The rant resembles something more akin a proselytising priest in a pulpit than a man of learning at a lectern.
He has high hopes that he can rally certain Legion to up the ante and lure more souls to damnation. One such agent is Wormwood, Screwtape's nephew, and the correspondence with whom he conducts provides the base narrative of the story.
Alas, Wormwood is a dud at harnessing the husbandry of human souls (stricken by Legion-aires malaise no doubt!)
The bulk of the play is set in Screwtape's digs, a demon don's den, littered with literature, a writing desk, and an easel. It somewhat resembles Faust's salon of learning and is rendered by set and costume designer, Isabella Andronos against a canvas of dark clouds, darkness visible, as Milton might have it.
On discarding his cloak and mortarboard attire, Screwtape is decked out in white suit with black lapels – an inverted Milton reference, perhaps, to every cloud has a silver lining, or maybe symbolic of the imminent soiling of a pure soul, some uniform of Satanic sartorial splendour.

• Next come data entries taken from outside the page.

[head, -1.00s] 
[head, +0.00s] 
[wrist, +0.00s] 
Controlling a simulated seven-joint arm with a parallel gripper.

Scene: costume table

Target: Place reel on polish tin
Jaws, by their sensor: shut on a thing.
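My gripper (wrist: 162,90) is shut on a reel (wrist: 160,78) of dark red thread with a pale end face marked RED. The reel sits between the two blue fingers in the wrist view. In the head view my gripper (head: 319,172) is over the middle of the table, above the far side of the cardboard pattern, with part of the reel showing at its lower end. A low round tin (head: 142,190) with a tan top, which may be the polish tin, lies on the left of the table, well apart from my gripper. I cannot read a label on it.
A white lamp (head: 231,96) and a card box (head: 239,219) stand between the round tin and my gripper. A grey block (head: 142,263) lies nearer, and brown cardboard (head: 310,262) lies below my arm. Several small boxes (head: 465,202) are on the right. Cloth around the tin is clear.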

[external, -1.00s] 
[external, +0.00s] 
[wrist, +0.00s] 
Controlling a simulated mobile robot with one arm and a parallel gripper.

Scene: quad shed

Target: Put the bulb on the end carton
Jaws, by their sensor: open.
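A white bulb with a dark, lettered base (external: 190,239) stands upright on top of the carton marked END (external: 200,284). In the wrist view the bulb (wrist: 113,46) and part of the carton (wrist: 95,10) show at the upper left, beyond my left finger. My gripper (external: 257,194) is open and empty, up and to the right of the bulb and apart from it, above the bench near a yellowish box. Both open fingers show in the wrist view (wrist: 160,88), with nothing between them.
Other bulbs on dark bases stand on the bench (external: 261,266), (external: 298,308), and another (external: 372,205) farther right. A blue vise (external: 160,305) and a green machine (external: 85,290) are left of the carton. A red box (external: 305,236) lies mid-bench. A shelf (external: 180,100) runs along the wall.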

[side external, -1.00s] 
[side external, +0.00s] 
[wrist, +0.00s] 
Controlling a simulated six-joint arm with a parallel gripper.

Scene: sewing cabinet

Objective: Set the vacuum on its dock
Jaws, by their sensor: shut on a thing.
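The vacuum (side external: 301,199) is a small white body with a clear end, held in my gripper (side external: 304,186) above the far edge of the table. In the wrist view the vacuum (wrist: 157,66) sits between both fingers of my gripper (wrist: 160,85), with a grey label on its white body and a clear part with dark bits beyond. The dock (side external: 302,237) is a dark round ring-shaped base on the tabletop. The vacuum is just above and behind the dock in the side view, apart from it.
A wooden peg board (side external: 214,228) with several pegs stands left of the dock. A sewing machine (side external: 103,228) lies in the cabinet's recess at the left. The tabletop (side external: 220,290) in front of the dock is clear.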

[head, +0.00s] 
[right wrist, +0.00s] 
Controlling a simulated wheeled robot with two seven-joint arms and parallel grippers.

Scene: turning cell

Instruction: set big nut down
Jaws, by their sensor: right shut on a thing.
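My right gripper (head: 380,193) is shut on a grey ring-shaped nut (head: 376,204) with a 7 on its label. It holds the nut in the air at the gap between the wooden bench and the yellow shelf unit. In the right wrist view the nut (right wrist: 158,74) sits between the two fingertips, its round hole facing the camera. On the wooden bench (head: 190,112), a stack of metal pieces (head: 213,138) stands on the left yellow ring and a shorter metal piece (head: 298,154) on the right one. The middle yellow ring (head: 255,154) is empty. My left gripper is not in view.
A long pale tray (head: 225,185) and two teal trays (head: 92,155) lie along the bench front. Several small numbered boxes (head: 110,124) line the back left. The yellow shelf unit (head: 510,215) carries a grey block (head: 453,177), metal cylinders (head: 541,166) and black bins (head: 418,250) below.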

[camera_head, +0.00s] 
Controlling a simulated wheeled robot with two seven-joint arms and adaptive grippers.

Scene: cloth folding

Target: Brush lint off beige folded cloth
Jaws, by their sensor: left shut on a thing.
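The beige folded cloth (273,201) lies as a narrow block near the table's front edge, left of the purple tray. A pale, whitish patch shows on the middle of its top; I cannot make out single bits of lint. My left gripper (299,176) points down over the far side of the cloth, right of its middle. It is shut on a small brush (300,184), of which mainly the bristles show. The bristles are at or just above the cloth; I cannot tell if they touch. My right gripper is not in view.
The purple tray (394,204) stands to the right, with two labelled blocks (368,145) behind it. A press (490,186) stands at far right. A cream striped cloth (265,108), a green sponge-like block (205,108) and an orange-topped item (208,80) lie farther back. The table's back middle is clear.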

As the tutor of tempters, Yannick Lawry certainly has the mellifluous voice and diction, yet lacks the maleficence and malevolence of a dedicated soul eater. The devil is neither in the detail nor the delivery.
As his henchman, Toadpipe, George Zhao gives more pantomime than pandemonium (more Milton again) and the mugging conjures a whiff of smoked ham rather than fire and brimstone and sulphur.
As a satirical exploration of evil and temptation, the staging has the stodginess of a solemn Sunday school sermon, and a true glimpse of eternal suffering comes from the maladious melody that bridges each infernal scene change.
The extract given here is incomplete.